2. The facts, shortly stated hereinafter are, that the assessee carried on business of printing, publishing and selling newspapers and periodicals known as Daily Basumati, Weekly Basumati and also some other periodicals. For the purpose of its business, the assessee-company purchased paper, ink and other miscellaneous materials. For the asst. yr. 1964- 65, the assessee-company filed a return on 20th Oct., 1964, disclosing a loss of Rs. 1,79,064. The ITO rejected the book result of the assessee and completed the assessment on a total income of Rs. 89,085. The ITO felt that the assessee must have inflated its purchases of paper and miscellaneous materials and disallowed Rs. 1,50,000 on an estimate from the purchases account. The ITO further considered that the assessee must have deflated its sales by disguising some of the sales as distribution of free copies. He, therefore, added Rs. 1,00,000 on estimate towards possible suppression of sales.
It was with reference to the aforesaid inflation of purchases and suppression of sales that proceedings were taken against the assessee-company for imposition of penalty. On a mere consideration of the assessment, it was clearly established that the assessee suppressed its profits both by inflation of purchases and by suppression of sales. He also relied upon the fact that no evidence was produced before him to show that the purchases and sales were correctly recorded by the assessee in its books of account. Invoking the Expln. under s. 271(1)(c) of the IT Act, 1961, the IAC held that the assessee-company failed to discharge the burden of proving that the difference between the returned income and the assessed income did not arise on account of any fraud or gross or wilful neglect on its part. He accordingly found the assessee-company guilty of concealing the correct particulars of its income and levied a penalty of Rs. 27,000 upon the assessee.
The Tribunal, in the order under reference, cancelled the penalty in the following manner : “From a mere perusal of the penalty order, it is abundantly clear that the IAC levied the penalty merely on the basis of the reasons given by the ITO in the assessment order for disallowing Rs. 1,50,000 from the purchase account towards possible inflation of purchases and for adding Rs. 1,00,000 in the trading account towards possible suppression of sales. It was only on estimate that the ITO made the addition towards possible suppression of sales and disallowance towards possible inflation of purchases. We do not think that any inference of fraud or gross or wilful neglect on the part of the assessee could be drawn where additions towards possible suppression of sales or disallowance towards possible inflation of purchases were made in the trading account by the ITO on mere estimate. By merely showing that the additions and disallowances were made in the trading account by the ITO on mere estimate, the assessee can be said to have rebutted the presumption arising from the Explanation under s. 271(1)(c). We are fortified in this view by the decision of the Kerala High Court in CIT vs. Sankarsons & Co. (1972) 85 ITR 627 (Ker) : TC50R.874. Once it is held that the assessee has rebutted the presumption enacted in the explanation under s. 271(1)(c), the ratio of the decision of the Supreme Court in CIT vs. Anwar Ali (1970) 76 ITR 696 (SC) : TC50R.276, comes into play. According to that ruling of the Supreme Court, the burden rests upon the Department to prove by cogent and consistent evidence that the disputed amount represents the income of the assessee and that the assessee has concealed the same. In the present case, apart from the fact that the ITO made some additions and disallowances in the trading account on mere estimate, the Department has not proved by any positive evidence that the amounts added and disallowed in the trading account represented the concealed income of the assessee. The penalty levied is, therefore, unsustainable.”
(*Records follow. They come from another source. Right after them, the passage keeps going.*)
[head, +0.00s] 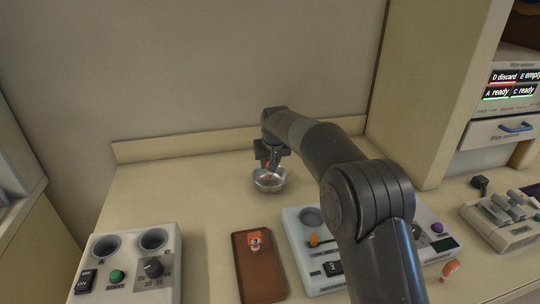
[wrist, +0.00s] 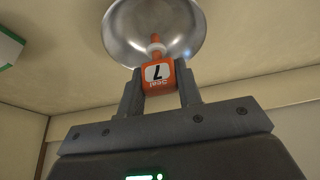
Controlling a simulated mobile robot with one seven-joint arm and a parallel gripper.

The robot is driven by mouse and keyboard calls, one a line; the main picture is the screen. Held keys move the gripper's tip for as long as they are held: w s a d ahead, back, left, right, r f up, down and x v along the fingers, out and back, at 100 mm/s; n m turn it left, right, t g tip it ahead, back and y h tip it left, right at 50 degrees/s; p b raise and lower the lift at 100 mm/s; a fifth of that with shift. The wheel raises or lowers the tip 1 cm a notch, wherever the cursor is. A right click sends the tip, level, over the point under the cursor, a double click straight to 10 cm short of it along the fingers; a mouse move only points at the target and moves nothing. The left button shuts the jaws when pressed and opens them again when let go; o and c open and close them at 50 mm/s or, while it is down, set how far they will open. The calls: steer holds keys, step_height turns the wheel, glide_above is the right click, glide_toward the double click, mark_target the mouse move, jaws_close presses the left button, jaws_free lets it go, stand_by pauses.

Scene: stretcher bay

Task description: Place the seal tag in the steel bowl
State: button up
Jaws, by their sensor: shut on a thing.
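In the head view my gripper (head: 268,164) is right over the steel bowl (head: 270,186) at the back of the counter. I cannot tell whether the tag touches the bowl.
A brown tray (head: 258,278) holds another orange tag (head: 254,240). A control box (head: 130,285) stands front left, and a pale device (head: 305,260) is partly behind my arm. Another orange piece (head: 450,271) lies at right. The counter left of the bowl is clear.

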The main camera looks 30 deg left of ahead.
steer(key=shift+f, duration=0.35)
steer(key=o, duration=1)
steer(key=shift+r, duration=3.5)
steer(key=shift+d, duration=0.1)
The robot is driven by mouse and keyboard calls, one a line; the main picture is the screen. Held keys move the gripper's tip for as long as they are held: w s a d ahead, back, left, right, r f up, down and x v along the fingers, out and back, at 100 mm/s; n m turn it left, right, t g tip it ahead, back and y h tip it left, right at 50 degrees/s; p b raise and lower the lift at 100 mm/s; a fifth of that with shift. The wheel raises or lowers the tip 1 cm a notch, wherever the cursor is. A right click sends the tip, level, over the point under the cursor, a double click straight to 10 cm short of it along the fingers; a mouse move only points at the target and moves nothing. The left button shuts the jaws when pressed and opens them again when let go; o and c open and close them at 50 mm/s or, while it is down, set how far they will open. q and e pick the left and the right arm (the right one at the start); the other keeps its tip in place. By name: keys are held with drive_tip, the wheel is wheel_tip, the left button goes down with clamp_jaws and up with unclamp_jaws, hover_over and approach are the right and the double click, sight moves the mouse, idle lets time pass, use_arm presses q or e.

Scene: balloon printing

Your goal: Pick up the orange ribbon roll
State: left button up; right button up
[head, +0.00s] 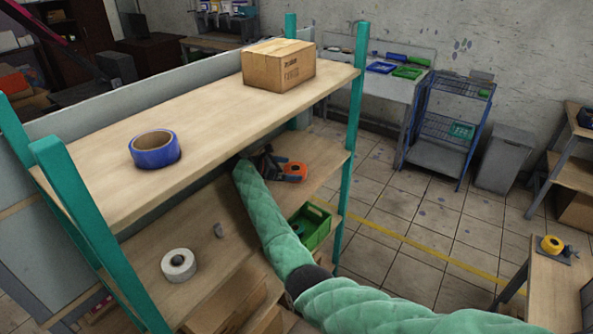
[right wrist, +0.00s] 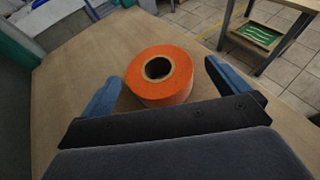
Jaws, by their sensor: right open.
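The orange ribbon roll (head: 296,170) lies flat on the middle wooden shelf, near its far right end. In the right wrist view the orange ribbon roll (right wrist: 160,88) sits between the two blue fingertips, hole facing up. My right gripper (head: 278,166) is beside it, reaching in over the middle shelf under the top shelf. In the right wrist view my right gripper (right wrist: 162,90) is open, its fingers apart on either side of the roll, with visible gaps and no clear contact. My left gripper is not in view.
The top shelf (head: 100,165) holds a blue tape roll (head: 155,149) and a cardboard box (head: 279,66). A green crate (head: 315,226) stands lower down. A teal post (head: 353,130) bounds the shelf's right end.

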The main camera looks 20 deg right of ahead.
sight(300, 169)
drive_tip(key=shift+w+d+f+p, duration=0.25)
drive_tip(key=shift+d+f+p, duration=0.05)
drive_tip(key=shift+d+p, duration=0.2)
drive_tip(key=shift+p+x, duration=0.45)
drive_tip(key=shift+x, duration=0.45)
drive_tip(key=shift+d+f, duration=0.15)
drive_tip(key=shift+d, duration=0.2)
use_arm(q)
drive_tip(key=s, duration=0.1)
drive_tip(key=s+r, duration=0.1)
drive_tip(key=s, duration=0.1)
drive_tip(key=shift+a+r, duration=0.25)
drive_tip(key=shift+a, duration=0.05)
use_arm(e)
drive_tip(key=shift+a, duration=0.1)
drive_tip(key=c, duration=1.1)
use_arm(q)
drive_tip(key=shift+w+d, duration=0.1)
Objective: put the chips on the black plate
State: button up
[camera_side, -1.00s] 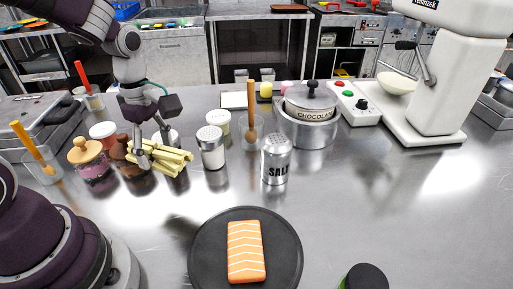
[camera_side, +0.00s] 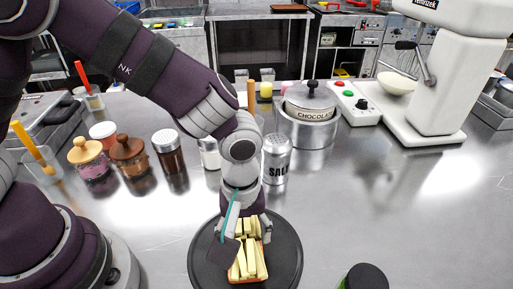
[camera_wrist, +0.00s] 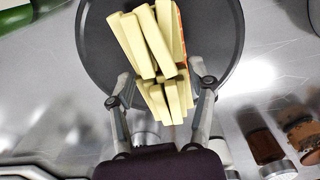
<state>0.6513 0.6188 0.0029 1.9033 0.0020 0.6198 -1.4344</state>
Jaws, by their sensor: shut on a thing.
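The chips (camera_side: 249,262) are a bundle of pale yellow sticks. My gripper (camera_side: 248,226) is over the black plate (camera_side: 204,262) and is shut on the chips, with a finger on each side of the bundle. In the wrist view the chips (camera_wrist: 147,40) stick out past the fingers of my gripper (camera_wrist: 160,98), over the black plate (camera_wrist: 222,38). An orange salmon fillet (camera_side: 233,279) lies on the plate, mostly hidden under the chips. I cannot tell whether the chips touch the fillet.
A metal salt shaker (camera_side: 276,160) stands just behind the plate. Spice jars (camera_side: 129,155) stand at the left, and a chocolate pot (camera_side: 309,115) is behind. A dark-lidded bottle (camera_side: 366,278) is at the front right.

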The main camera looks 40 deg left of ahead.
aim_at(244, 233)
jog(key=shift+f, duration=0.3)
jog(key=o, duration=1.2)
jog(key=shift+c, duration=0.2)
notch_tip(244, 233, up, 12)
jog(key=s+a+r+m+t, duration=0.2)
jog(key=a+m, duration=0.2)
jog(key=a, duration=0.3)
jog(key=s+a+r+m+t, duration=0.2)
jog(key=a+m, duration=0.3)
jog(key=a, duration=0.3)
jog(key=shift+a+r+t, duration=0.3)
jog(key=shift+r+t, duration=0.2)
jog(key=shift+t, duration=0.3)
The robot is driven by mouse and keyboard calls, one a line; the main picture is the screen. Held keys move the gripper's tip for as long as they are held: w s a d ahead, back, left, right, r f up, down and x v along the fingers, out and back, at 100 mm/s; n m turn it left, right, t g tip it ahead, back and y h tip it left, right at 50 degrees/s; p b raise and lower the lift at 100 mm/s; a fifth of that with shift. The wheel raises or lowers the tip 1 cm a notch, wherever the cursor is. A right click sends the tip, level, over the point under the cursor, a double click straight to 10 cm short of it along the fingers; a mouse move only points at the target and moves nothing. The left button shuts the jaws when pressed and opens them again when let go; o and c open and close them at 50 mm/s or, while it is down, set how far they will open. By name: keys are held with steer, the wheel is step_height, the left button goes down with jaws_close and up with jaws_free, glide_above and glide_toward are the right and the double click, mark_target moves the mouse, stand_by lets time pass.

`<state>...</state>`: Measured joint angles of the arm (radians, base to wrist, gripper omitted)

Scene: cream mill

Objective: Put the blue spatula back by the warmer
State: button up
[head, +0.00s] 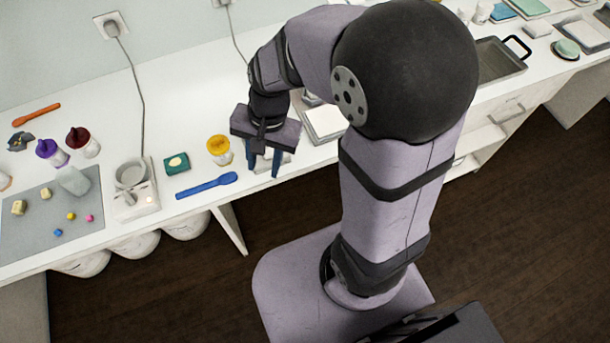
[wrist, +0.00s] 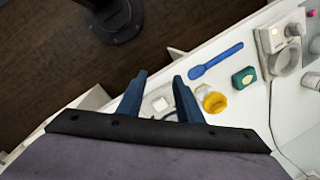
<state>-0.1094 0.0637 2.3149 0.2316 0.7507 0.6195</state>
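The blue spatula (head: 207,185) lies flat on the white counter near its front edge, just right of the warmer. It also shows in the wrist view (wrist: 216,60). The warmer (head: 136,200) is a small white unit with a lit spot and a pale pot (head: 131,173) on it; part of it shows at the upper right of the wrist view (wrist: 280,40). My gripper (head: 264,174) is right of the spatula and apart from it, over the counter's front part. Its two blue fingers (wrist: 158,97) are spread with nothing held between them. A small pale object (wrist: 161,104) lies beyond them.
A yellow-lidded jar (head: 219,150) and a green box (head: 176,163) stand behind the spatula. A grey mat (head: 20,235) with small coloured pieces lies left of the warmer. Purple-lidded (head: 50,152) and dark-red-lidded (head: 82,142) jars stand behind. An orange spatula (head: 36,115) lies farther back.

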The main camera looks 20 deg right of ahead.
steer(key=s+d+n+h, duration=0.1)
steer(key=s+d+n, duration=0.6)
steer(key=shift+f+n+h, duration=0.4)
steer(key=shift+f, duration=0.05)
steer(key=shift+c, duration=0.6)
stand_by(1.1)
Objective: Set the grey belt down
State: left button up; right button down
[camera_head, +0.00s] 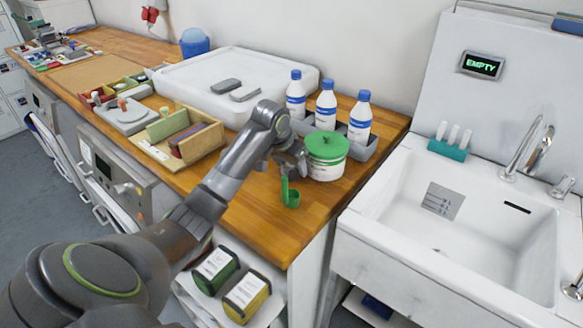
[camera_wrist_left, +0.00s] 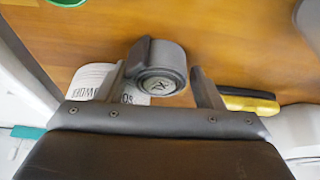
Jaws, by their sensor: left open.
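A grey rolled piece, which looks like the grey belt (camera_wrist_left: 158,68), shows in the left wrist view with a round, marked end face. It lies between the two spread fingers of my left gripper (camera_wrist_left: 165,88), closer to the left finger. I cannot tell whether it touches the wooden counter. In the head view my left gripper (camera_head: 293,166) is low over the counter's front right part, beside the white tub with a green lid (camera_head: 326,170). The belt cannot be made out there, as the gripper covers that spot. My right gripper is in neither view.
A green scoop (camera_head: 290,192) is just in front of the gripper. Several blue-capped bottles (camera_head: 326,105) stand behind the tub. A white tray (camera_head: 190,75), a wooden box (camera_head: 200,140) and a white sink (camera_head: 470,240) flank the spot. Bare wood (camera_head: 245,215) shows in front.

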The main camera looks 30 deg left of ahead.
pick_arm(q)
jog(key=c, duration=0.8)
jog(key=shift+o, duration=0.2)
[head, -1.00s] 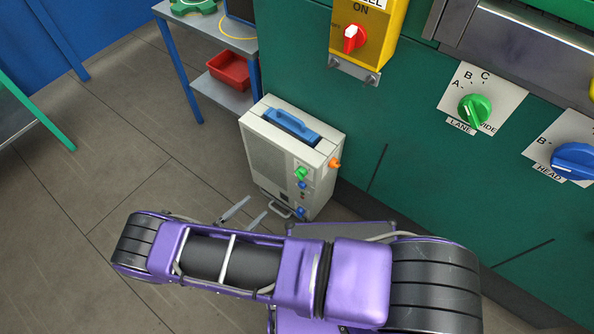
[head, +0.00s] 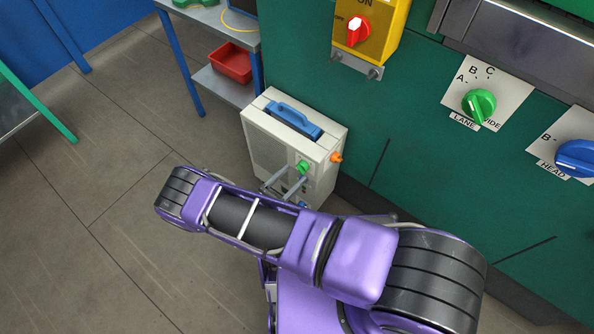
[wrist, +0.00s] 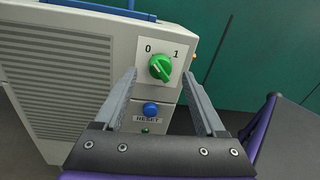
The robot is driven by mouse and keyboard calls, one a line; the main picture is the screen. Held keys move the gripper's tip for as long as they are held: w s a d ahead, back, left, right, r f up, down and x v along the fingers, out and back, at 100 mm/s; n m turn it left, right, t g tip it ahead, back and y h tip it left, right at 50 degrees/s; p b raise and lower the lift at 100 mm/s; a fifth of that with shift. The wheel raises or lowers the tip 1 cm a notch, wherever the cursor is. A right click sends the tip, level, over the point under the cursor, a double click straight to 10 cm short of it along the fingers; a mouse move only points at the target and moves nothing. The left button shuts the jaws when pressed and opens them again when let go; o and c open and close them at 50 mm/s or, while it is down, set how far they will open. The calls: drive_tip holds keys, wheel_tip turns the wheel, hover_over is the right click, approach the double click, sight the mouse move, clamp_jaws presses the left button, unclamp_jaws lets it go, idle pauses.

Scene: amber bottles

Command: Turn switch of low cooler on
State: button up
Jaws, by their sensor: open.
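The low cooler (head: 268,150) is a pale box with a blue top handle, standing on the floor against the green machine. Its switch is a green knob on a white plate marked 0 and 1, seen in the head view (head: 303,167) and in the wrist view (wrist: 160,67). The knob's pale mark seems to point down and right; I cannot tell its setting for sure. My gripper (wrist: 165,85) is open and empty, facing the panel, with one finger on each side of the knob in the picture. In the head view its fingers (head: 284,183) show just below the knob. I see no contact.
A blue button (wrist: 150,109) labelled RESET sits below the switch. An orange part (head: 336,157) sticks out of the cooler's right side. The green machine (head: 400,130) with other knobs stands behind. A blue-legged shelf with a red bin (head: 231,62) is at left. Floor at left is clear.

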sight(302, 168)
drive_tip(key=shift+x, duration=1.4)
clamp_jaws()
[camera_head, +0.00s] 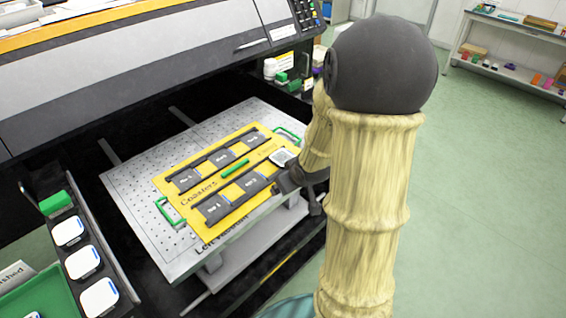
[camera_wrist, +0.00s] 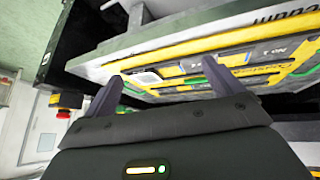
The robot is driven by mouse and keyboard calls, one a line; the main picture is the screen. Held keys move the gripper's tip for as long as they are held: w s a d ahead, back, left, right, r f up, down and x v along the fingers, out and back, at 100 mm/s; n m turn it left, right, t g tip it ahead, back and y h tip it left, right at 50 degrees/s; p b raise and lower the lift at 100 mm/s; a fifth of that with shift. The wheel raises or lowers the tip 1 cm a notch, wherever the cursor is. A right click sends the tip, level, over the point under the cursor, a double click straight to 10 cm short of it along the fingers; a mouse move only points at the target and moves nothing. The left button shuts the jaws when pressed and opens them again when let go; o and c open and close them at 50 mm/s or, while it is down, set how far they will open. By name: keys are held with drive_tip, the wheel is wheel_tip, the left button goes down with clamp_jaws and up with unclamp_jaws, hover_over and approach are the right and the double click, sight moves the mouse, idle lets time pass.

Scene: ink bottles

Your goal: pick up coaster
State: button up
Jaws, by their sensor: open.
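A white, square coaster (camera_head: 283,157) with a grey print lies in the right-hand slot of the yellow board marked "Coasters" (camera_head: 185,223). My gripper (camera_head: 282,181) is open beside the board's right end, close to the coaster and partly hidden by my arm. In the wrist view, my two dark fingers (camera_wrist: 160,84) stand wide apart with nothing between them. The coaster (camera_wrist: 144,78) shows beyond them, nearer the left finger. I cannot tell whether a finger touches the board.
The board lies on a perforated metal plate (camera_head: 140,197) inside the large printer (camera_head: 150,70). Several white coasters stand in a black rack (camera_head: 118,275) at left, beside a green tray (camera_head: 22,300). Green handles flank the board. A red button (camera_wrist: 68,100) shows in the wrist view.

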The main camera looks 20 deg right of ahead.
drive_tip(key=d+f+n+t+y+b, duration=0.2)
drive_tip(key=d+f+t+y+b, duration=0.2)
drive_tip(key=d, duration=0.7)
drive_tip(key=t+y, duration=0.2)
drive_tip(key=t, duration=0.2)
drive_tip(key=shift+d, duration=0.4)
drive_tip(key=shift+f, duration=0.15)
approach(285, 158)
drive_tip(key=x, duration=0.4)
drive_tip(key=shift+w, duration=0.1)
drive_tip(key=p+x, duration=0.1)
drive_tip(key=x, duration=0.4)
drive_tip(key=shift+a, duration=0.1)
It appears from the order of the CIT(A) that in dealing with the appeal against the quantum assessment, he has set aside the order and directed the ITO to make a fresh assessment in accordance with law in the light of the observations made in the said order. Inasmuch as the assessment has been set aside, it is not necessary for us to go into the merits of the case regarding the validity of the order of imposition of penalty on the assessee. It may be mentioned that none appeared for the assessee before the Tribunal when the Tribunal disposed of the appeal against the penalty.
Having regard to the facts and circumstances of this case as aforesaid, the order of assessment having been set aside, to which our attention has been drawn by the Revenue, it is not necessary for us to go into the merits and to decide the validity of imposition of the penalty in this case. If, in the fresh assessment to be made in terms of the directions of the CIT (A), the ITO detects any concealment of income or particulars thereof, he will be at liberty to proceed in accordance with law.
For the reasons aforesaid, we decline to answer the question in this reference. There will be no order as to costs.
K. M. YUSUF, J.:
Decision in favour of Answer Declined.